» Exercise details:
Each line from the start of the records through the line containing "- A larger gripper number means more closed" is to be transcribed exactly, and no other line is to be included.

○ ○ ○

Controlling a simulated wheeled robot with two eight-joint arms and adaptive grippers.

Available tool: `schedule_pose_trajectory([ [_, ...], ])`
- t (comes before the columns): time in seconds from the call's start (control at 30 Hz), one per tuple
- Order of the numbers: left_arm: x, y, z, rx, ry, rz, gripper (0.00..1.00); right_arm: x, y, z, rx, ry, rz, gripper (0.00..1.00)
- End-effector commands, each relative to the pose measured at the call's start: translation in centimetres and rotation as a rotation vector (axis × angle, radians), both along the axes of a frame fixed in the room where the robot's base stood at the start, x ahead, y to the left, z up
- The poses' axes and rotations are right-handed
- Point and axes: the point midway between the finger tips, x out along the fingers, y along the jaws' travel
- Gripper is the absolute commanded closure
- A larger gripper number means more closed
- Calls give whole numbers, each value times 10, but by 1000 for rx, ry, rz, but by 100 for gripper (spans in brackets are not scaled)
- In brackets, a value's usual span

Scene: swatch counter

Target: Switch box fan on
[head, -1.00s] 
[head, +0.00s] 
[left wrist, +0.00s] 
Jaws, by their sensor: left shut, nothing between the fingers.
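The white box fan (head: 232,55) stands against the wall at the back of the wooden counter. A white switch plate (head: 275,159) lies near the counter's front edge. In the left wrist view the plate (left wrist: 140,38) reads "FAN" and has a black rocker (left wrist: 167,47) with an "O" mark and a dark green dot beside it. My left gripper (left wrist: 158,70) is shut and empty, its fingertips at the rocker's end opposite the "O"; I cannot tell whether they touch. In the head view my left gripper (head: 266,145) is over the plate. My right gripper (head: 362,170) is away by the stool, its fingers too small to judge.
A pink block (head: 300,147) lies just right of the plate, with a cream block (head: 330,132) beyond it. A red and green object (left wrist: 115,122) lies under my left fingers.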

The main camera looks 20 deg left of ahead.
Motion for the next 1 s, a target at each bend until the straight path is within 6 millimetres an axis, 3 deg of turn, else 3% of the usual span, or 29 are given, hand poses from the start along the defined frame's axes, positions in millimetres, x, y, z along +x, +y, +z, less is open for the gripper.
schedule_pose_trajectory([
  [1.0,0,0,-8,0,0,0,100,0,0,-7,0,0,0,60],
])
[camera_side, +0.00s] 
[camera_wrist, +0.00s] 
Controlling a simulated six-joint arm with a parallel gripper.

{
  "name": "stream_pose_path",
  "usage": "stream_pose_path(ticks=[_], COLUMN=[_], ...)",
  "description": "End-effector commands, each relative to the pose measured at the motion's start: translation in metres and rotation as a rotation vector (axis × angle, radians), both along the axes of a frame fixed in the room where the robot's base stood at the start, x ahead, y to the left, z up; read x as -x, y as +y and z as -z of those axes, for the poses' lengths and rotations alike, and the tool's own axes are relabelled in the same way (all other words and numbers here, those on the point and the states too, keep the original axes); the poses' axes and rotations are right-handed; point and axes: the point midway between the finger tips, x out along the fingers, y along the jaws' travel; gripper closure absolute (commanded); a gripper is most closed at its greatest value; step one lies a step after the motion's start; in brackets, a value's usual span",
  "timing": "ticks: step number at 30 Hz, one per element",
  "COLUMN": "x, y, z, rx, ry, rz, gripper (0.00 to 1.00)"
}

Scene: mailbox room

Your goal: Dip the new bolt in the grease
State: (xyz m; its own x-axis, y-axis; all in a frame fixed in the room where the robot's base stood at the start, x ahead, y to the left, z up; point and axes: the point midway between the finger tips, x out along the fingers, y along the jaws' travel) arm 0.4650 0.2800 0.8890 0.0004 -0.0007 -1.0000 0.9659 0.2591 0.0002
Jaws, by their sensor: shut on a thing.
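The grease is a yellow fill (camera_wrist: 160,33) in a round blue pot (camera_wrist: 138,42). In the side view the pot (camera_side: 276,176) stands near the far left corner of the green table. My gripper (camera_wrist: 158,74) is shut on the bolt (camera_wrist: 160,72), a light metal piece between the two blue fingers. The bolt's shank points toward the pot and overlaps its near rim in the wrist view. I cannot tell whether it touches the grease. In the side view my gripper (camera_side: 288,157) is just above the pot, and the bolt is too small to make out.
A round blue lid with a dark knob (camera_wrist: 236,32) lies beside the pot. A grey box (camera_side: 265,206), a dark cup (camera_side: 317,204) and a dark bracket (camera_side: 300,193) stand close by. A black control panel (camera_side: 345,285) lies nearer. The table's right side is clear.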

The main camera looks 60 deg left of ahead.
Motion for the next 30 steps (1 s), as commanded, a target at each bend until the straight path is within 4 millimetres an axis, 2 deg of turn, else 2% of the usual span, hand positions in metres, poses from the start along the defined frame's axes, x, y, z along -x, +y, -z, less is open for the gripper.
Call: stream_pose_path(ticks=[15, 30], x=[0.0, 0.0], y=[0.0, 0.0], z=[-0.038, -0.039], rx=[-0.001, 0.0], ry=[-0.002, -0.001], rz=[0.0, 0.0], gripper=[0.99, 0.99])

○ ○ ○

» Response:
Controlling a simulated wheeled robot with two eight-joint arms and adaptive grippers.

Available tool: `schedule_pose_trajectory([ [_, ...], ])`
- t (comes before the columns): time in seconds from the call's start (control at 30 Hz), one per tuple
- Order of the numbers: left_arm: x, y, z, rx, ry, rz, gripper (0.00..1.00); right_arm: x, y, z, rx, ry, rz, gripper (0.00..1.00)
- End-effector commands, each relative to the pose measured at the call's start: translation in centimetres and rotation as a rotation vector (axis × angle, radians), both along the axes of a frame fixed in the room where the robot's base stood at the start, x ahead, y to the left, z up
- The poses' axes and rotations are right-handed
- Point and axes: the point midway between the finger tips, x out along the fingers, y along the jaws' travel
- Gripper is the absolute commanded closure
- A larger gripper number means more closed

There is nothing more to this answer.